На станции нас встретил представитель «XX век Фокс», который тут же исчез, едва кивнув головой и вручив Казану ключи от небольшого черного «линкольна». Несмотря на то что мне было за тридцать, я все еще смотрел на мир глазами подростка. Голливуд в 1950-м не был лишен очарования, успеха и тайны, как казалось когда-то мальчишкам из бруклинской школы. Однако, добираясь из Лос-Анджелеса в Беверли-Хиллз, я понял, что чувствую себя здесь теперь по-иному, чем восемь лет назад, когда, никому не известный, приезжал работать над фильмом Коуэна: теперь я знал, что многое могу и должен реализовать власть, завоеванную признанием моих произведений. Под палящим солнцем, при отсутствии малейшего ветерка, я вдруг почувствовал, что становлюсь серьезным, как мальчишка, ощутивший вкус возмужания, и меня обуревает желание поставить фильм. Студия процветала, в ее павильонах и речи не могло быть о том, чтобы автор распоряжался своим сценарием, а режиссер — собственным фильмом. Я знал, что нам не уйти от сражения с первых же дней, но результат должен был окупить все с лихвой: мы собирались правдиво рассказать о мрачном подземелье, притаившемся за вывеской Американской Мечты. Меня раздирали внутренние и внешние противоречия. К тому же наши отношения с Казаном были далеко не однозначны.

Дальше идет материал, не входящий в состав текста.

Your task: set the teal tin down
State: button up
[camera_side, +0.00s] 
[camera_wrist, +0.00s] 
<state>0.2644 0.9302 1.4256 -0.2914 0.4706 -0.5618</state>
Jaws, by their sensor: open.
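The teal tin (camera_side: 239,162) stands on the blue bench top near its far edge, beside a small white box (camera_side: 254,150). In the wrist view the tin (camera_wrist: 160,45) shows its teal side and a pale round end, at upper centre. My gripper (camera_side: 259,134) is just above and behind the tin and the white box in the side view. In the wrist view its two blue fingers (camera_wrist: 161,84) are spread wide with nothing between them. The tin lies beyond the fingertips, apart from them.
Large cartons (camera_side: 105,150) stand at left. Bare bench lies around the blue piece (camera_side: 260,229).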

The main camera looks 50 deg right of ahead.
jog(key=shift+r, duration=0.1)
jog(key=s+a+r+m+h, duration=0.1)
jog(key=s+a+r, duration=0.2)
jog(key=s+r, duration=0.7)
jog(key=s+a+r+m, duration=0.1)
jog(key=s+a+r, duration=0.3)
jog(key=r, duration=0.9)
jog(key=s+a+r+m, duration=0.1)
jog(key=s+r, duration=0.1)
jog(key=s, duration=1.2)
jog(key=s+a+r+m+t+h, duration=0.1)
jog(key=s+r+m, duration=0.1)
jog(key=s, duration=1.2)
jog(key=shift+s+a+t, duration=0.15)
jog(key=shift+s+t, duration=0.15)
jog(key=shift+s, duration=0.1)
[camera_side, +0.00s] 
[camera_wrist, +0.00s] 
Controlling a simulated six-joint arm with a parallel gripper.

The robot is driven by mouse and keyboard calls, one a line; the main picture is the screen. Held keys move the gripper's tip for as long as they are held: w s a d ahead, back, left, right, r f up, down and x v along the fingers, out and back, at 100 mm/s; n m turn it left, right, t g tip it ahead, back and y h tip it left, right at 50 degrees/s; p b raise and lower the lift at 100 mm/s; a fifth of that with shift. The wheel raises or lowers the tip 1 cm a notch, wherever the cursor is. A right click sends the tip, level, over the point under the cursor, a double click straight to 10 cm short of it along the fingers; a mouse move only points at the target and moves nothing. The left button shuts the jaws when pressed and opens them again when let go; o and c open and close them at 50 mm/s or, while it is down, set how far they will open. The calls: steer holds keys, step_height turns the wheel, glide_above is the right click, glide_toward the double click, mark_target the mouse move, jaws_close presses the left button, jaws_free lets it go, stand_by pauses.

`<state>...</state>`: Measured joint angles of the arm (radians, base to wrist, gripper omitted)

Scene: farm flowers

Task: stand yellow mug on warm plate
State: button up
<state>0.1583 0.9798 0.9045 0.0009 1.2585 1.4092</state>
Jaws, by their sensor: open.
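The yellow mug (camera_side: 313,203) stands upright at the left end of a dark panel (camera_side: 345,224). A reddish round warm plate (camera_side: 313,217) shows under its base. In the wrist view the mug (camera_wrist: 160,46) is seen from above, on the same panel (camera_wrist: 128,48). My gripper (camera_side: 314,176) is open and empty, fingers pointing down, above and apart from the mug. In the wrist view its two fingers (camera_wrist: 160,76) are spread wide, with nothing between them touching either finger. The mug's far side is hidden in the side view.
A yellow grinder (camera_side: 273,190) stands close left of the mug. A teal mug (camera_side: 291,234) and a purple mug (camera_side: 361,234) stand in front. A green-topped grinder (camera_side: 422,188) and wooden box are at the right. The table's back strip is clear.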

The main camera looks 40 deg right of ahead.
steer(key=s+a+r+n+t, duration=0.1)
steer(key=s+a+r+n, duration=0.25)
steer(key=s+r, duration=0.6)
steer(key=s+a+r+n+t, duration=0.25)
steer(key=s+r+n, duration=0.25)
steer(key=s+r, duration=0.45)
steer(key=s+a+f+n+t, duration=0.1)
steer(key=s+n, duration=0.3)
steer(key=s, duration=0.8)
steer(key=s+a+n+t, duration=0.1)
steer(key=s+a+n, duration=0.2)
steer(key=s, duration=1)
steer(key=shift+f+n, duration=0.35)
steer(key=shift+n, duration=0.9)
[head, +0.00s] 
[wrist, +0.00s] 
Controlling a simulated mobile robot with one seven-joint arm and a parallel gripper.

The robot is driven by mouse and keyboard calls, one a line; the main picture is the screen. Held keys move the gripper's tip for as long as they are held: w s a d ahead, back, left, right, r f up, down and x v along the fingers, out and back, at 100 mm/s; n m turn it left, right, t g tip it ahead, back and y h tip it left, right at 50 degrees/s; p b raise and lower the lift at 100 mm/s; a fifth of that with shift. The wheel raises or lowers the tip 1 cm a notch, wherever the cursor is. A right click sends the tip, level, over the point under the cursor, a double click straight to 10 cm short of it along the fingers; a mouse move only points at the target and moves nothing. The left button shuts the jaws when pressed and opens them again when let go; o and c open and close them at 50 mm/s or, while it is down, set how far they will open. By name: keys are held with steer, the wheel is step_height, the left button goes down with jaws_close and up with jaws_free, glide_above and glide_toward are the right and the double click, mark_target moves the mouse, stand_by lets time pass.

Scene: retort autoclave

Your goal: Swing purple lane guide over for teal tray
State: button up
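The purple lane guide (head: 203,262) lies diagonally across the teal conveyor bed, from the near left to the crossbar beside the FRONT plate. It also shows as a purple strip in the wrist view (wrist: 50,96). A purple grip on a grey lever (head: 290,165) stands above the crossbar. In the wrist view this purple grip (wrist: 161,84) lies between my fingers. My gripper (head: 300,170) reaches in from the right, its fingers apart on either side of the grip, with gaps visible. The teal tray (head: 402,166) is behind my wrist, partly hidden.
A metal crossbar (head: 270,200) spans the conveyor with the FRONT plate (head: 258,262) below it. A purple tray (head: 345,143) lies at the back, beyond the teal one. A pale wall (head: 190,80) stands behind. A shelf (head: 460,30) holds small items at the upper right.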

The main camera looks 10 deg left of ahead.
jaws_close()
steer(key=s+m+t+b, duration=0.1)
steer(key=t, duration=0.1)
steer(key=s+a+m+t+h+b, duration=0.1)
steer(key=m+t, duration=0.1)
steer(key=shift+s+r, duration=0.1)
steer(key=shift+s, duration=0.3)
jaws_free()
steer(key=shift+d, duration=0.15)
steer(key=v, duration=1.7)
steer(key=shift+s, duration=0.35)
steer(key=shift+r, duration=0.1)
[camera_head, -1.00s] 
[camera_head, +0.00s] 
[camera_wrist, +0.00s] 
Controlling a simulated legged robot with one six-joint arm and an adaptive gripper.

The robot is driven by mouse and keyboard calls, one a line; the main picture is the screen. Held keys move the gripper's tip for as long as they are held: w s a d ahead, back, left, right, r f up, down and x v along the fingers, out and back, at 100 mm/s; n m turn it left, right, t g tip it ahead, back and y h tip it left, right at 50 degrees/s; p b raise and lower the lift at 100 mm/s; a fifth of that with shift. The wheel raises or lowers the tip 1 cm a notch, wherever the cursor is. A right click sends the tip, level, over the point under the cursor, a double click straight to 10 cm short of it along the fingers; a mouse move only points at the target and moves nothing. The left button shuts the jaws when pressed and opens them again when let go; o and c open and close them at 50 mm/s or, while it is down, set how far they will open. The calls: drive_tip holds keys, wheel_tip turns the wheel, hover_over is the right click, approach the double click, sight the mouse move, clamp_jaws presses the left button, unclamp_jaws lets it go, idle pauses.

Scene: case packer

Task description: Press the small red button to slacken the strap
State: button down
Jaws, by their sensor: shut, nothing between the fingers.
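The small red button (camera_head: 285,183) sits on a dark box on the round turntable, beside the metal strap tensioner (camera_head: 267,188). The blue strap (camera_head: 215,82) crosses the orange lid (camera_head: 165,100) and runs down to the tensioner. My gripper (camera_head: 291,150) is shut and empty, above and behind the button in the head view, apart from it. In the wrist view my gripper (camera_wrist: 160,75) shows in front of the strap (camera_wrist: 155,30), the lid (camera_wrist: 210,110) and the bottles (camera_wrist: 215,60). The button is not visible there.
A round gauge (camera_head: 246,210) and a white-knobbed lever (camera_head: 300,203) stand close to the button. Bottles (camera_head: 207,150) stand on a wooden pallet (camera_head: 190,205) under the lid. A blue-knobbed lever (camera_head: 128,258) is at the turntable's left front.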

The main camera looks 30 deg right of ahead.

Так же, как и все, кто с ним когда-нибудь работал, я ощущал, что мы единомышленники. Однако не позволял себе забывать, что это иллюзия, поскольку работа над фильмом или спектаклем предполагает общение людей не из любви или уважения друг к другу, но в качестве деталей одного механизма. Казану было около сорока лет, он активно делал карьеру, я никогда не видел, чтобы он болтал попусту или позволял себе необоснованные замечания. Если говорить о природе его дарования, оно было сродни таланту писателя, вечно стремящегося преодолеть бессмысленность попыток соприкоснуться с тайной бытия, которая творится в хаосе таинственных отблесков света.

Мы въехали в Беверли-Хиллз, покорявший своим совершенством. По обе стороны стояли уютные особняки разных звезд и богачей, поражавшие мое честолюбивое воображение, и наводили на тягостные размышления. Все вокруг подавляло своей ухоженностью — возможно, это действительно и есть предел желаний. Живая изгородь отделяла тюдоровский замок от типичной деревенской постройки Новой Англии, с которой соседствовал французский провинциальный домик, стоявший по ту сторону шоссе. Здесь каждый жил в своем сне, за исключением невысокого молчаливого японца-садовника, который вместе с сыном ходил по безупречно подстриженным лужайкам, подбирая потемневшую опавшую пальмовую ветвь или сухой ломкий лист необычной формы, в то время как все вокруг было неподвижно, безжизненно и безмолвно; каждый дом был погружен в свою дрему бесконечного преуспеяния и защищен от разрушения — все было слишком совершенно, чтобы погибнуть. И в эту благословенную тишину я вез свой сценарий о жизни обветшалого порта, где солнце светит сквозь пыль, а воздух наполнен миазмами, о трущобах, где не встретишь ни одной совершенной линии, где все или разбито, или разваливается. По первому впечатлению Беверли-Хиллз, казалось, застыл в вечном покое. Внутри домов, однако, разыгрывались свои бесконечные драмы, но мне об этом пока еще было неизвестно.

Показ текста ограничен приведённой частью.